> Record excerpts:
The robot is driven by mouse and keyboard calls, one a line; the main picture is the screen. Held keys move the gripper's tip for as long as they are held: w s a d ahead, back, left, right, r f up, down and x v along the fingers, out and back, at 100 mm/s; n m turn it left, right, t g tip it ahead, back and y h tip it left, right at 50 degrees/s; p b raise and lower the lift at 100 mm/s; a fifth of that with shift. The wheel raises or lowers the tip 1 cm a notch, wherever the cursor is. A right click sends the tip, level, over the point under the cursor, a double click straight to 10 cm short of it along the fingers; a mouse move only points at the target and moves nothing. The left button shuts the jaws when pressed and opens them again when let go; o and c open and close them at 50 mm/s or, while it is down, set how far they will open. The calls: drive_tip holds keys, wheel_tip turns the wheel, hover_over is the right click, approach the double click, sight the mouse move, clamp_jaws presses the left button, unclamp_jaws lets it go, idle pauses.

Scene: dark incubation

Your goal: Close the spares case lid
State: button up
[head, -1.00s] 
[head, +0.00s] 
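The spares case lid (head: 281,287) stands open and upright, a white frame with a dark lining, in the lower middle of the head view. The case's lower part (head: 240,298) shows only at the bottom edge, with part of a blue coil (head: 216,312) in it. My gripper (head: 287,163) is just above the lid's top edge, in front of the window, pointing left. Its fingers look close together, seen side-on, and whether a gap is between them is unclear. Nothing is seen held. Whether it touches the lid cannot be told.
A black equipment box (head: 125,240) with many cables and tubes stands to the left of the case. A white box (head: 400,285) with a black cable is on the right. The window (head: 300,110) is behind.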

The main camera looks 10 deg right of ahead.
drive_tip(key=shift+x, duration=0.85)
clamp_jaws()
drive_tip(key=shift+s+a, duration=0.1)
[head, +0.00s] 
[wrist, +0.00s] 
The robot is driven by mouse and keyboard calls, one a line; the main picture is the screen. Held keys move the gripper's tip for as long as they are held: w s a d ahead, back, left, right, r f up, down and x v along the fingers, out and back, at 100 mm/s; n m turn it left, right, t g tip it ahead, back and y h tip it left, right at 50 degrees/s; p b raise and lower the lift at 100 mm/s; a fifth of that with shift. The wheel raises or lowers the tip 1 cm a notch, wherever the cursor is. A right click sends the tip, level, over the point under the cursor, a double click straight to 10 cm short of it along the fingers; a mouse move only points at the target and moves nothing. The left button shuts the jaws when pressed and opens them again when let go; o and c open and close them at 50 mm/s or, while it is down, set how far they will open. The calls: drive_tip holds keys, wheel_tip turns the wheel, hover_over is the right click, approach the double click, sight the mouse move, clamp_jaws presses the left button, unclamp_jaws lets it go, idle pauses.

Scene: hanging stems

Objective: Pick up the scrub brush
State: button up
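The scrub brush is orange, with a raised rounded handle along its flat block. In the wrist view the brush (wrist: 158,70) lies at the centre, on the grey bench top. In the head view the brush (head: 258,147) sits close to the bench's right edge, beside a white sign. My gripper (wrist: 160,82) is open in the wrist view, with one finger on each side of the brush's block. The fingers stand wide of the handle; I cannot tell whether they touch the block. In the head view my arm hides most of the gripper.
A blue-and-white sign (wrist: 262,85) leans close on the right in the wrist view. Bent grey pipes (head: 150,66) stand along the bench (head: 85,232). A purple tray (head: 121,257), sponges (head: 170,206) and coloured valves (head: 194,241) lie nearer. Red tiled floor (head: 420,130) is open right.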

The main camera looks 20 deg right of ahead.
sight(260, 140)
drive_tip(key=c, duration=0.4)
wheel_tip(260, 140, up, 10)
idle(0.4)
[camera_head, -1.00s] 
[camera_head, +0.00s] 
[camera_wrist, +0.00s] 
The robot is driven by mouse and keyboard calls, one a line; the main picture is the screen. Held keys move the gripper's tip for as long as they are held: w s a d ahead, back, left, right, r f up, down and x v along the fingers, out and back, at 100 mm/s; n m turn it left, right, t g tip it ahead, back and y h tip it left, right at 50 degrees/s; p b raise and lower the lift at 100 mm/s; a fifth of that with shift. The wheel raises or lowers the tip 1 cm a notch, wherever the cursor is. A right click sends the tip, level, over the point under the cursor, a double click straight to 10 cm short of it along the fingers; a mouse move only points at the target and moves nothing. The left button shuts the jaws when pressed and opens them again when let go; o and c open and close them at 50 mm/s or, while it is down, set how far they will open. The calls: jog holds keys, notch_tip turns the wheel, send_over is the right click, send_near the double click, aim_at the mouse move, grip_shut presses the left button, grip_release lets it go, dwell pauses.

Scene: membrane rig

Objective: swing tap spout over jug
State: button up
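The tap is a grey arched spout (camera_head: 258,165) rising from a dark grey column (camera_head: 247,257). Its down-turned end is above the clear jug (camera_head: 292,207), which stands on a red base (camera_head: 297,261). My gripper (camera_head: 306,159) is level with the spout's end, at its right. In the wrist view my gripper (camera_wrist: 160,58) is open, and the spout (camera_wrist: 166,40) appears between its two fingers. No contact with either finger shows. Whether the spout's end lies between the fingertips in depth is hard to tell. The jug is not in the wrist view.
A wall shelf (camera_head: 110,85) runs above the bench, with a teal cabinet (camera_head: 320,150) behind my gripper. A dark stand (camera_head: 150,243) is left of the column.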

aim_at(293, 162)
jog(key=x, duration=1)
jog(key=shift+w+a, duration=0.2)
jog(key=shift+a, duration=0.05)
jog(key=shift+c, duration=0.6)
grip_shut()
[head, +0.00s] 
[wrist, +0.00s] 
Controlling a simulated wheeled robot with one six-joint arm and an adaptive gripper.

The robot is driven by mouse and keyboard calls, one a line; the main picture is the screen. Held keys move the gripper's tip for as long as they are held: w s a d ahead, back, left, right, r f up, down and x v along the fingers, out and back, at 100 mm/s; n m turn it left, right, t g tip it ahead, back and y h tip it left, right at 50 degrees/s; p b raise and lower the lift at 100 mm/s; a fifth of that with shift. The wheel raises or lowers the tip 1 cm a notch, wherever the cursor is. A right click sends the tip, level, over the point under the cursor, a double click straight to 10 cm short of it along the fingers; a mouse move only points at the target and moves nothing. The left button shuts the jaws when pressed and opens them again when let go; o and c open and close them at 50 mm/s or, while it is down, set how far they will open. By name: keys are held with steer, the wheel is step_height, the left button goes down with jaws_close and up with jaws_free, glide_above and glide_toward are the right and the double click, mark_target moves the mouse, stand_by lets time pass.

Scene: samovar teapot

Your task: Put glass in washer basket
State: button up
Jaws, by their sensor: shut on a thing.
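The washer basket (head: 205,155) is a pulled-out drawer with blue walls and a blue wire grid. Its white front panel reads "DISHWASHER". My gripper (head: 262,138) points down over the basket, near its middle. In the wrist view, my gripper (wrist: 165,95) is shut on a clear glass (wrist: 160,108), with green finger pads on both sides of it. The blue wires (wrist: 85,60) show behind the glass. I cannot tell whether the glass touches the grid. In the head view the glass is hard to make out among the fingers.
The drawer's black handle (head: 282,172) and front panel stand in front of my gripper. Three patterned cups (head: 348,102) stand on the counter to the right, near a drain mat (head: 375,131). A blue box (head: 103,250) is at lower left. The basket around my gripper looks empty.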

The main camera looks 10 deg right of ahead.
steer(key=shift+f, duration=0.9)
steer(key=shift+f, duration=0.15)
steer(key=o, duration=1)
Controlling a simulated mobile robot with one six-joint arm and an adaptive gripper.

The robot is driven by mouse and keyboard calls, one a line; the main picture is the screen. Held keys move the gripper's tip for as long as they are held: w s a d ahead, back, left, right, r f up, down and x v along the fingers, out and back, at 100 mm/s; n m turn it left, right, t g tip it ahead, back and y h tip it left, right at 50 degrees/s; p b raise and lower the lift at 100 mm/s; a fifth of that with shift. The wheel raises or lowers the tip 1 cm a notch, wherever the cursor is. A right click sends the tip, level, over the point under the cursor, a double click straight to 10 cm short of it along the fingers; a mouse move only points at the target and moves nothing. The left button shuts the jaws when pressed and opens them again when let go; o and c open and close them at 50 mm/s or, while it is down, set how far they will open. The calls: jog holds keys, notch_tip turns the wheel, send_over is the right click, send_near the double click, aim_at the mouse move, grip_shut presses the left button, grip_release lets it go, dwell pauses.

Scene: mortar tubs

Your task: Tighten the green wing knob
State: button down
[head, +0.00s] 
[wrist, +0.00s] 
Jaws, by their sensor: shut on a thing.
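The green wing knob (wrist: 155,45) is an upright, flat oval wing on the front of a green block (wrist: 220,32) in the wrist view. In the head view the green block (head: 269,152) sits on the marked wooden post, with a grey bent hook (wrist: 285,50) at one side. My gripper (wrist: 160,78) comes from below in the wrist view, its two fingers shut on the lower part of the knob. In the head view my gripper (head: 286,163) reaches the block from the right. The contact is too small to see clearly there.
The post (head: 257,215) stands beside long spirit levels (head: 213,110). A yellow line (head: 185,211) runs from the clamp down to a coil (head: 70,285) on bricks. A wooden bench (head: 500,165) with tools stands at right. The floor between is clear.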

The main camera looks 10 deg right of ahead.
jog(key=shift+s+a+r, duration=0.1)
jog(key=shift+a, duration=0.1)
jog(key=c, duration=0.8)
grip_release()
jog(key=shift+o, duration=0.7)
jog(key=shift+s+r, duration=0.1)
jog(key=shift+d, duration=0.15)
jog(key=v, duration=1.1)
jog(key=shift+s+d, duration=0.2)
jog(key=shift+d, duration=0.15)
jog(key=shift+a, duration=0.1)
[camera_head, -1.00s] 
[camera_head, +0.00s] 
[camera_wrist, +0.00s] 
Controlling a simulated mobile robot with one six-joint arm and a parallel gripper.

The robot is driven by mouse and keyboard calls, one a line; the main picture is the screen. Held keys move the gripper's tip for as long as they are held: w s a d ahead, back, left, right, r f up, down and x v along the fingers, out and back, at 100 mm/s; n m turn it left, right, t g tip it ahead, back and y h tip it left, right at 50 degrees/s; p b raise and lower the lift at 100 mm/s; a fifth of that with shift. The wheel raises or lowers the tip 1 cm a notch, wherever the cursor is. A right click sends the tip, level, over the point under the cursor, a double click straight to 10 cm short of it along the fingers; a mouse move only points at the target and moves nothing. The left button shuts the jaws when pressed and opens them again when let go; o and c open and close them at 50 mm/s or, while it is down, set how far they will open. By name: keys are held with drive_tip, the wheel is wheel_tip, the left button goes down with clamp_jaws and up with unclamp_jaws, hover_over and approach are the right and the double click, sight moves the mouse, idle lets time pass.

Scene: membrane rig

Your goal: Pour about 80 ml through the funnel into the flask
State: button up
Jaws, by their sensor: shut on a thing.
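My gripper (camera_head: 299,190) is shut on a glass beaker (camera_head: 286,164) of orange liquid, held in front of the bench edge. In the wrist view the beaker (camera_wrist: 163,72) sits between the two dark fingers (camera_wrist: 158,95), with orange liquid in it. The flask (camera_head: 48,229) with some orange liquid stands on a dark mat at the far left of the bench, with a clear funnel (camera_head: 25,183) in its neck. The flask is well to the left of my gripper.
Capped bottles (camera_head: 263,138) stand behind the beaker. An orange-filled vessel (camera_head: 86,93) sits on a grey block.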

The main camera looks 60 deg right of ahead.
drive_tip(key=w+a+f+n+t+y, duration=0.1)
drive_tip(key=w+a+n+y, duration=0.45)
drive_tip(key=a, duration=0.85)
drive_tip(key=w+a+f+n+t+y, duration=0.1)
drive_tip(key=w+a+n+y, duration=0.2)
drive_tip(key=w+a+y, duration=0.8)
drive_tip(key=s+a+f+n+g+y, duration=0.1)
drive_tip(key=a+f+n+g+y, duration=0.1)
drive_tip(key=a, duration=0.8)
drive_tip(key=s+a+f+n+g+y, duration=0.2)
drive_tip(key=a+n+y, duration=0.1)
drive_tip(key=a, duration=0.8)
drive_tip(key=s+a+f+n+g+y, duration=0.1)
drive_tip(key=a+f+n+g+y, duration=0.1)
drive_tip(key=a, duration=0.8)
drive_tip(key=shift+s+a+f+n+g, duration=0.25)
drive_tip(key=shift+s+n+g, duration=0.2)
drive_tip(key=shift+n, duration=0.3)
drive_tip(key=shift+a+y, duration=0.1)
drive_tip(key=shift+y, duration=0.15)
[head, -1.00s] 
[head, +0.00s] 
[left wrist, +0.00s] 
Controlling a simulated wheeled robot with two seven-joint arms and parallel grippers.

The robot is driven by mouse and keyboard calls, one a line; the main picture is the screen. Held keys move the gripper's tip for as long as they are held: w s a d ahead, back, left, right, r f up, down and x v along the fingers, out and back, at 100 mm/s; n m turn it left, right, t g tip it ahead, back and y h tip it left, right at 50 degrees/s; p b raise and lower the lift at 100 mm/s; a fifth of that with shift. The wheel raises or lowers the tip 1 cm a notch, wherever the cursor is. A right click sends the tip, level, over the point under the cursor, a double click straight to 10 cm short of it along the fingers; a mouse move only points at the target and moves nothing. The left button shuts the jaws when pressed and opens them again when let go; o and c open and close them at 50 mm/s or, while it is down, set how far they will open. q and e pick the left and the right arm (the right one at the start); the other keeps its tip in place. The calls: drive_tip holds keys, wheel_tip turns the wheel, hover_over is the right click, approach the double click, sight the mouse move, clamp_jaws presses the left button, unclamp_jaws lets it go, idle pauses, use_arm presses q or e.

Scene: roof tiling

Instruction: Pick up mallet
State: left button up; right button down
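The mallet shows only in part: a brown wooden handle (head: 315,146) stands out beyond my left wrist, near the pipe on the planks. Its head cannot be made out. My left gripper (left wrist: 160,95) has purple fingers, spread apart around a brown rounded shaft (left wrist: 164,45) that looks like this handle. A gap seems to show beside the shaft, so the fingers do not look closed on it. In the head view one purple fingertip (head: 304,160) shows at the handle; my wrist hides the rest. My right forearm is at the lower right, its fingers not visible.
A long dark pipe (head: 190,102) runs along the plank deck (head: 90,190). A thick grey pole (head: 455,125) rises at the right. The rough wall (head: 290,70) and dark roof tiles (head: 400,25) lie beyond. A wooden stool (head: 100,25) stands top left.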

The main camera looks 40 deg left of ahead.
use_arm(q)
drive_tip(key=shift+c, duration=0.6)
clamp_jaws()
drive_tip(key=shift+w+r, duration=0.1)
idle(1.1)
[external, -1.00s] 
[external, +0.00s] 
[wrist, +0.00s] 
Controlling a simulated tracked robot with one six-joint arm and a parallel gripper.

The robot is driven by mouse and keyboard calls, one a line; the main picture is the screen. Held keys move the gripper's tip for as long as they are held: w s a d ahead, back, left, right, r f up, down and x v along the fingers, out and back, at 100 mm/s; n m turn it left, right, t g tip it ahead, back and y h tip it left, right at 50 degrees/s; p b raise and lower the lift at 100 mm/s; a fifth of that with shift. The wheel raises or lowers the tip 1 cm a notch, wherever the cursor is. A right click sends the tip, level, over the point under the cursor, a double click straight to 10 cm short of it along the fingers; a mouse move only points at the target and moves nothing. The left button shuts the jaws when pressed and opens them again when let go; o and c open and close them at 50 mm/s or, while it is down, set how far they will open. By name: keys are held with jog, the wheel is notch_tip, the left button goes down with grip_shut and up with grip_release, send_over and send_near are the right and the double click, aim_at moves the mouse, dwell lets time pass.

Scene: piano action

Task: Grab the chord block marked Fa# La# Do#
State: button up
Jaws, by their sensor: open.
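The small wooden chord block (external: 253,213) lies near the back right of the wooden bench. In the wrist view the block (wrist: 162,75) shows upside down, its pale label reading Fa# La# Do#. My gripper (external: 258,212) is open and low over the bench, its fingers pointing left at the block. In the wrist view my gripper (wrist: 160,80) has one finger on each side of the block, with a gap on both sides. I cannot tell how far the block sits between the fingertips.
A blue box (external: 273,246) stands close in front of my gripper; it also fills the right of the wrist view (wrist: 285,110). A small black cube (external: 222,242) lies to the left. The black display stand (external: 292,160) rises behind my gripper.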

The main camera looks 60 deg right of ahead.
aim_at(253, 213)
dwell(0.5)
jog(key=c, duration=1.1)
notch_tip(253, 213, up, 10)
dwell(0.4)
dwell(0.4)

> Work instructions: Reproduce each line from the records that contains the word "mobile".

> Written reply:
Controlling a simulated mobile robot with one six-joint arm and an adaptive gripper.
Controlling a simulated mobile robot with one six-joint arm and a parallel gripper.

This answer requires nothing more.